Mike: It’s reflecting that not much has changed but actually the answer in that song… it tells you right in the song, you’ve got to dream your dreams and come together, got to get together. To me politics is in all art, even if you go back to Rembrandt. When you go back to all the French artists and all of that, they’re drawing a person that’s a working class person that’s on the farm, making their own living. In the street you’ll see it, they show the working class, that’s a political statement right there. Anyway, the song isn’t necessarily good or bad… It’s actually fueling what happened when I was 12 years old. When you had tanks, when you had Jeeps in the street with machine guns on them, when you had helicopters in the air. This is a white middle class neighborhood and right next door is a black neighborhood.

RRX: That’s a really powerful statement. 

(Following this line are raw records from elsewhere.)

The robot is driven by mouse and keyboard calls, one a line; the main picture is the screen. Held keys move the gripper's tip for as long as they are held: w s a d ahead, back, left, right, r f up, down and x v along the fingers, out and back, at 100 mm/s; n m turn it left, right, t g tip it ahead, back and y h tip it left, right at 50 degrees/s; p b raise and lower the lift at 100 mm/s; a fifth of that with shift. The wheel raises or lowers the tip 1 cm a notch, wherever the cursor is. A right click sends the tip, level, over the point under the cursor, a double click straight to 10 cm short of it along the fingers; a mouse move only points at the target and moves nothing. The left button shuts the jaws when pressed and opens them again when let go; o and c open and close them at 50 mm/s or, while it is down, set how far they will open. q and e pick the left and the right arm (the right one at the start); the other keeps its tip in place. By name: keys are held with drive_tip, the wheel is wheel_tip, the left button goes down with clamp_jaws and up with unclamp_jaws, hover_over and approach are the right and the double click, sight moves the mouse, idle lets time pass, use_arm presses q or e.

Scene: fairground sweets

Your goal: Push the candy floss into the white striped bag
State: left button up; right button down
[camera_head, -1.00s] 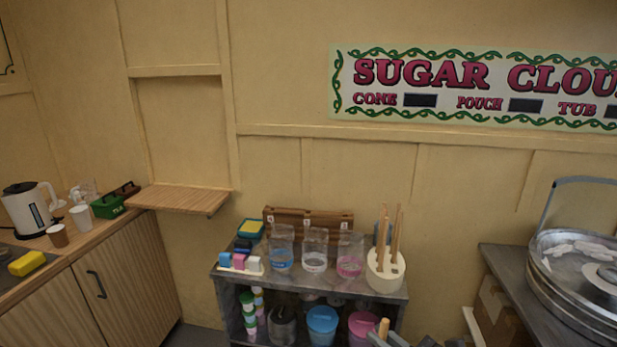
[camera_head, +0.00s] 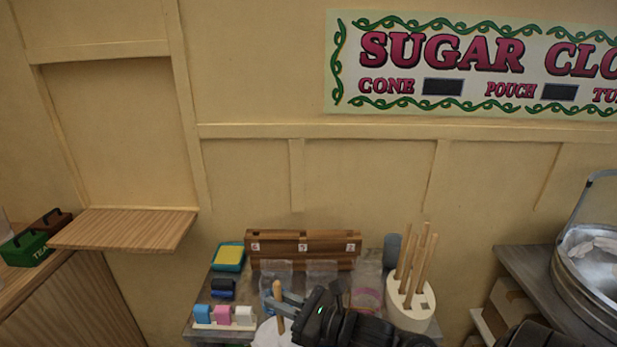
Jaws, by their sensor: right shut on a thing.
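My right gripper (camera_head: 280,300) reaches in from the lower right, its fingers shut on a thin wooden stick (camera_head: 280,323). White candy floss (camera_head: 268,335) shows at the stick's lower end, cut off by the bottom edge. The white striped bag (camera_head: 322,271) is the middle of three clear bags; its top shows behind my gripper, which hides its lower part and stripe. The gripper and floss are in front of the bags, and the floss is outside the white striped bag. My left gripper is not in view.
A blue striped bag (camera_head: 275,270) and a pink striped bag (camera_head: 368,285) flank the middle bag. A wooden rack (camera_head: 305,245) stands behind. A cream holder with sticks (camera_head: 410,308) is at right, coloured blocks (camera_head: 223,313) at left. A metal pan (camera_head: 590,285) is far right.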

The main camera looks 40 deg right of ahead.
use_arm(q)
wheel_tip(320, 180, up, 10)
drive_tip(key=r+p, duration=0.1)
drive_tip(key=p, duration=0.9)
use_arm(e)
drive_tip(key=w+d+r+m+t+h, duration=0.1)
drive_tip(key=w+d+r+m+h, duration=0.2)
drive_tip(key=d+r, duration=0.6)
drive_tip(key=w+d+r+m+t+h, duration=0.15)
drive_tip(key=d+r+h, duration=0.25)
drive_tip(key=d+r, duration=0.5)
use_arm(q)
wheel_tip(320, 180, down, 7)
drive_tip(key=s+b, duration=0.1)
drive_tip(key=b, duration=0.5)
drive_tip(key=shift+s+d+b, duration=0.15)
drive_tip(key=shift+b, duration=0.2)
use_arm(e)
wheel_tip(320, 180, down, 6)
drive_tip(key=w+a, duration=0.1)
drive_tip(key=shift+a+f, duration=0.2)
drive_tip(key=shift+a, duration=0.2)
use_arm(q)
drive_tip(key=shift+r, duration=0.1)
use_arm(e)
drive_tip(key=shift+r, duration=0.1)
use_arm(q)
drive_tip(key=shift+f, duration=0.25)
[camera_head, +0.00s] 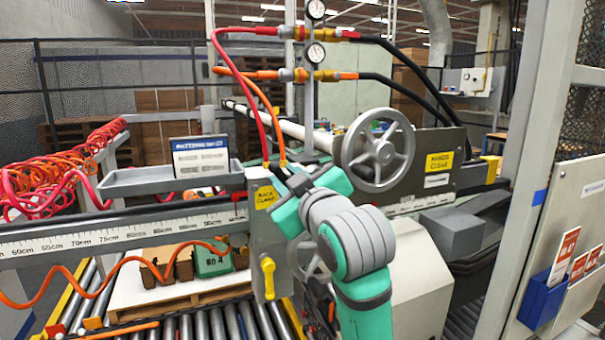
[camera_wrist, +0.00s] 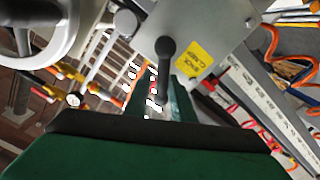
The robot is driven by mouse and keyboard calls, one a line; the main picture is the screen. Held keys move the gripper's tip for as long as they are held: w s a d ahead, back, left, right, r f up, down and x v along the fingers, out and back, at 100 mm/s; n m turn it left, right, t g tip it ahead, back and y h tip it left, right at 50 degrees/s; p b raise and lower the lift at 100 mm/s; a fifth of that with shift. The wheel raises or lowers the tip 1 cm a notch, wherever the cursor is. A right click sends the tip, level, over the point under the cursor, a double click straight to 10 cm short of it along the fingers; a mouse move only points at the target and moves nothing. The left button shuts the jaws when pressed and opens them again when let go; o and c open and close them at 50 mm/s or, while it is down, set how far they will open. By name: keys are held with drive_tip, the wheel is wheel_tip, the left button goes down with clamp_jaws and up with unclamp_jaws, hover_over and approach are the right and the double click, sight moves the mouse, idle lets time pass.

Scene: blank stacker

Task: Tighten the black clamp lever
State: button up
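The black clamp lever (camera_wrist: 165,47) shows in the wrist view as a dark round end with a rod running toward me. It stands on a grey housing (camera_wrist: 208,25) with a yellow "BACK CLAMP" label (camera_wrist: 195,60). My gripper (camera_wrist: 161,82) has its two green fingers apart, one on each side of the lever rod. I cannot tell whether either finger touches it. In the head view my arm reaches the top of the same housing (camera_head: 262,235), with its yellow label (camera_head: 265,197). There, my wrist hides the lever and most of my fingers.
A grey handwheel (camera_head: 378,149) stands close right of my wrist. Red and orange hoses (camera_head: 248,90) drop just behind it. A grey tray (camera_head: 150,182) with a sign lies to the left. A yellow lever (camera_head: 268,278) hangs low on the housing. Rollers (camera_head: 205,325) run below.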

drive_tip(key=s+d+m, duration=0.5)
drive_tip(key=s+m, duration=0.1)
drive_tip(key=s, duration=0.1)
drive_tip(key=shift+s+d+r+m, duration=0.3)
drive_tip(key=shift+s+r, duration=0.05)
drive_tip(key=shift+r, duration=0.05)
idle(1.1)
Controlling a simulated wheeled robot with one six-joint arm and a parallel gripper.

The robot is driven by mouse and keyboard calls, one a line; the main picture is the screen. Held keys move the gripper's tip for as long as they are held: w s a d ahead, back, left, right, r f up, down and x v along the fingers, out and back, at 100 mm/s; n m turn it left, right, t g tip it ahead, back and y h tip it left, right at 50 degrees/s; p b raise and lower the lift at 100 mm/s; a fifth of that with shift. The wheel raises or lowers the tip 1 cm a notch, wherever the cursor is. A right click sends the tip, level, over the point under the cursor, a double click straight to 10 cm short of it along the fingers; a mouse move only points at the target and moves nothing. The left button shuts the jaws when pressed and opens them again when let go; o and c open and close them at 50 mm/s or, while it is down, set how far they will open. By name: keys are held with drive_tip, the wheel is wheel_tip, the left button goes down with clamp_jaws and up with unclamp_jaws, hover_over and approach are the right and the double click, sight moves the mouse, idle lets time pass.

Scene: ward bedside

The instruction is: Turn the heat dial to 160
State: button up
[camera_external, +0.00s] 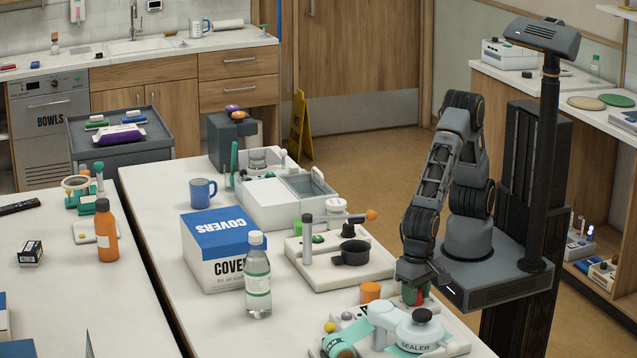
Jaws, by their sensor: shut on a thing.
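The sealer (404,330), a white device with a black knob on top and "SEALER" on its front, stands at the near right end of the white table. My gripper (414,294) points down just behind the sealer. It is shut on a small part low at the sealer's back, most likely the heat dial. Red and green show between and beside the fingers. The fingers hide most of this part. Its scale and the number it points to cannot be read.
A cream base (340,262) with a black bowl is behind. A clear bottle (257,275) and a COVERS box (222,250) stand further left.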

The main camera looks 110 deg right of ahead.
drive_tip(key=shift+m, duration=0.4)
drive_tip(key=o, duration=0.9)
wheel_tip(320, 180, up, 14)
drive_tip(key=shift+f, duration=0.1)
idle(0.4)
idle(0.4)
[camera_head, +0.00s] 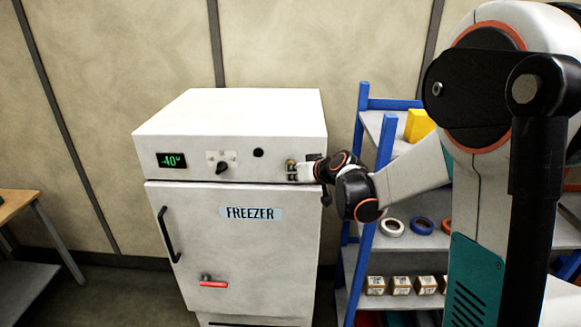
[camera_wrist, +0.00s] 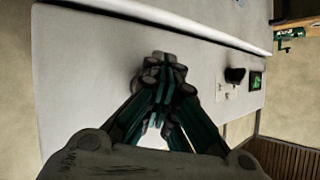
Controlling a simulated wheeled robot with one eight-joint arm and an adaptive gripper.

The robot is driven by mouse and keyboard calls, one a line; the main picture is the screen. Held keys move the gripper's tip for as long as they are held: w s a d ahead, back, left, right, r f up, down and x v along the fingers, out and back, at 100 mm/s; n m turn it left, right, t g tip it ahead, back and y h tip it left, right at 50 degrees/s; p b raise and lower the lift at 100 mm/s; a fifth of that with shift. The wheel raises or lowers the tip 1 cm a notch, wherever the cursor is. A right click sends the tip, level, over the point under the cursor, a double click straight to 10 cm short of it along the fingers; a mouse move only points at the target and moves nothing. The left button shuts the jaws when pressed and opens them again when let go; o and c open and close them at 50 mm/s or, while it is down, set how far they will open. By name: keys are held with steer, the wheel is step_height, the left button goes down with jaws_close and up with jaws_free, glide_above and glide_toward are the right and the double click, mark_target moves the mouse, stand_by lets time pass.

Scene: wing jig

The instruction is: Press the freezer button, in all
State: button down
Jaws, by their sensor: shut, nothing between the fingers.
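The white freezer (camera_head: 240,270) stands against the wall, its door labelled FREEZER and closed. Its top panel has a green display (camera_head: 171,160), a black knob (camera_head: 222,167) and a dark round spot (camera_head: 258,152). My gripper (camera_head: 292,170) is at the right end of this panel, close against the front; whether it touches cannot be told. A small yellowish button-like part (camera_head: 291,162) shows beside the fingertips, partly hidden by them. In the wrist view my gripper (camera_wrist: 165,70) has its fingers together, over the white panel (camera_wrist: 90,70); the knob (camera_wrist: 235,75) and display (camera_wrist: 255,81) lie to the right.
A blue-framed shelf (camera_head: 378,180) stands right of the freezer, behind my arm, with tape rolls (camera_head: 423,225), small boxes (camera_head: 401,285) and a yellow block (camera_head: 418,125). A table (camera_head: 15,205) is at the left.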

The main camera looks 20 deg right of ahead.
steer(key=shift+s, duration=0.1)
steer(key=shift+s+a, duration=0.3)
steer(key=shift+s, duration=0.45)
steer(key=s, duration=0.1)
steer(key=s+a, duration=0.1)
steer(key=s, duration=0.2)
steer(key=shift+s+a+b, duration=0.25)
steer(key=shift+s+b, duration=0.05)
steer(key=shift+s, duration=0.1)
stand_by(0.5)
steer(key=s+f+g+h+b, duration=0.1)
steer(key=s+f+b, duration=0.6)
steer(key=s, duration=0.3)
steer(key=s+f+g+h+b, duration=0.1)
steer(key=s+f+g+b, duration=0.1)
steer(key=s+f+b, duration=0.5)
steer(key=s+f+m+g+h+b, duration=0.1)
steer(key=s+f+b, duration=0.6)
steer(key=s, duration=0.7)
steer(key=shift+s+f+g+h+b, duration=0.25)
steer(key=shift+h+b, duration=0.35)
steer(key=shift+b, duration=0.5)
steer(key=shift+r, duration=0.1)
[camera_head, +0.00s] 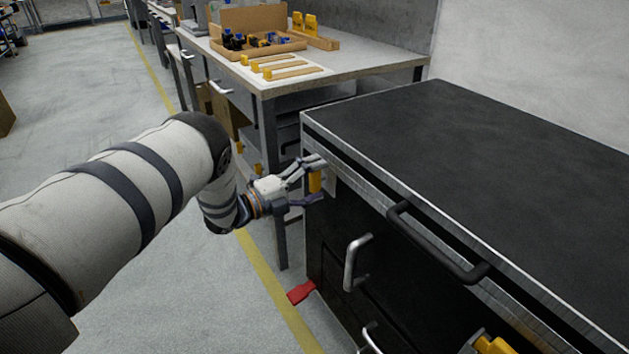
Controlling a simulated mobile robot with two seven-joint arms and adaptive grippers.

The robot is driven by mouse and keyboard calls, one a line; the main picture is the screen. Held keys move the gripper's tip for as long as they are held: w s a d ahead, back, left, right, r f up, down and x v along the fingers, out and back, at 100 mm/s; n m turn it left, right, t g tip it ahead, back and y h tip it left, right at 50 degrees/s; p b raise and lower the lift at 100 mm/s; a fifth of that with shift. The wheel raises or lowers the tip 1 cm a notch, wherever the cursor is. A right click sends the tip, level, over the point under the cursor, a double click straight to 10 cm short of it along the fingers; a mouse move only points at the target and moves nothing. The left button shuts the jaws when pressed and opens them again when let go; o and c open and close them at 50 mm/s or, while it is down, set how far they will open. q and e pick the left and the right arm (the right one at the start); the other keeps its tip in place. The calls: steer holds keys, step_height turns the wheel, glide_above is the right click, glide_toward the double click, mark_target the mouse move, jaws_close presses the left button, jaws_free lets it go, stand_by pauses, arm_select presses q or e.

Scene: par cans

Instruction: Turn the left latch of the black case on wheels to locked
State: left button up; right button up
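The black case (520,150) has a dark top with metal edging and fills the right side. Its left latch is a small yellow handle (316,183) near the front's upper left corner, standing roughly upright on a light plate. My left gripper (313,179) is at this latch, with one finger above and one below the yellow handle. The fingers are spread apart; whether either touches the handle I cannot tell. A second yellow latch (492,344) shows at the bottom edge, partly cut off. My right gripper is not in view.
A black bar handle (435,243) and a metal handle (354,262) stick out from the case front. A red pedal-like piece (301,292) sits low at its left corner. A workbench (370,66) with trays and yellow-handled tools stands behind.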

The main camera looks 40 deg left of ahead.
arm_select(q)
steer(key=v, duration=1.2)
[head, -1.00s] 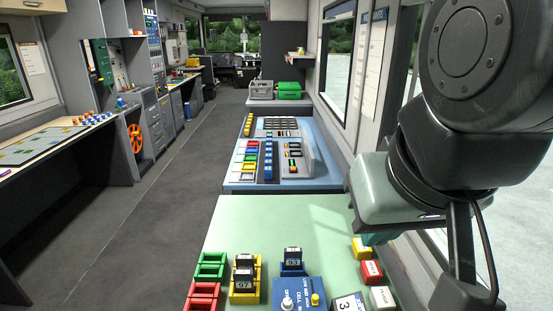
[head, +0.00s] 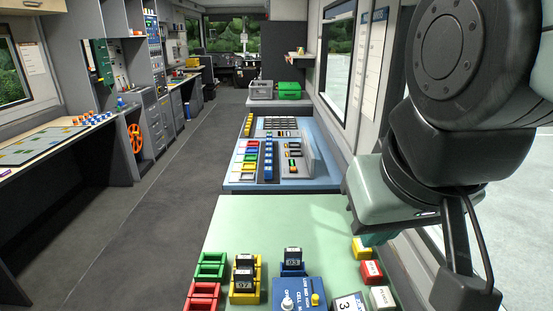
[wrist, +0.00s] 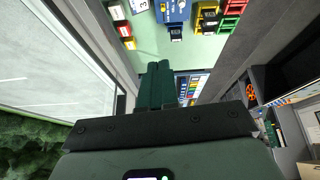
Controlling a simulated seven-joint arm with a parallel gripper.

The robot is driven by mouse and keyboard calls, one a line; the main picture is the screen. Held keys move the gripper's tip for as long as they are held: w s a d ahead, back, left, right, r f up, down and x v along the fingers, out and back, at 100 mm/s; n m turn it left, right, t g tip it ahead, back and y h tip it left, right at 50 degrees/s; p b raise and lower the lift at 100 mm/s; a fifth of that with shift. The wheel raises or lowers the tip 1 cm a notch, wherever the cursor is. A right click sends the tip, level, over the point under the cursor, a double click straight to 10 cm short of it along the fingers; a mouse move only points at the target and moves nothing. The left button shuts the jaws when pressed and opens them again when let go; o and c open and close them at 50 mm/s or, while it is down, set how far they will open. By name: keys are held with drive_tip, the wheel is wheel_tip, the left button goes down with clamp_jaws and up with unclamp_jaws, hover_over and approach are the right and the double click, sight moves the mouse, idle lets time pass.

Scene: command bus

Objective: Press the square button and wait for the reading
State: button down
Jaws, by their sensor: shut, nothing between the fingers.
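A blue box (head: 290,294) with white lettering stands at the front of the green tabletop. It carries a pale round knob (head: 287,303) and a small yellow button (head: 315,299); I cannot tell whether this button is square. The box also shows at the top of the wrist view (wrist: 172,11). No reading can be made out.
Yellow (head: 362,248), red (head: 371,272) and white (head: 382,297) labelled blocks line the right edge. A block marked 3 (head: 348,303) is right of the box. Dark labelled blocks stand in yellow (head: 261,268) and blue (head: 293,271) holders. The middle tabletop is clear.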

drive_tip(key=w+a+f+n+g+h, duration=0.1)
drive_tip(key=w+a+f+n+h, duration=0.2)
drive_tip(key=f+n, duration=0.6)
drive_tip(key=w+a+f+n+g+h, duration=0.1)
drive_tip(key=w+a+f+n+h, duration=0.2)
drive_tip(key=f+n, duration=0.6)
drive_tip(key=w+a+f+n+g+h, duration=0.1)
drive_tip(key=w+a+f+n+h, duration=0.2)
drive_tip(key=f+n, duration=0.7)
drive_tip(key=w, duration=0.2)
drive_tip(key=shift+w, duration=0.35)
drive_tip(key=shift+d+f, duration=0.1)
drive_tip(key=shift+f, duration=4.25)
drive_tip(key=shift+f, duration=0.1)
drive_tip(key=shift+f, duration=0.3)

Mike: It’s about coming together. So, let’s say it this way, from then to now, it’s getting better but not much has changed. 

RRX: The last thing I do for an interview, and it’s kind of a standard with me, I ask every artist, every person if you have a statement to make to the world, maybe those last words, the last thing you want people to remember about you or think about for the rest of the world. What would it be? 

Mike: Well, it’s probably the same thing that we do naturally with my son, show them the arts, take the time to listen to the arts. I mean listen to what you’re seeing in the arts and music and books, reading and poetry and the stuff around you, nature. I think that the most important thing that can bring us together is taking the time to hear the hum of the world and the music and the artists around you. That’s the thing that keeps the musical cord, keeps the soul cord going in the world, on Earth, on the planet and the universe. Just taking the time to sit and listen to yourself and the things around you. I think that’s what it is and we grow together from that.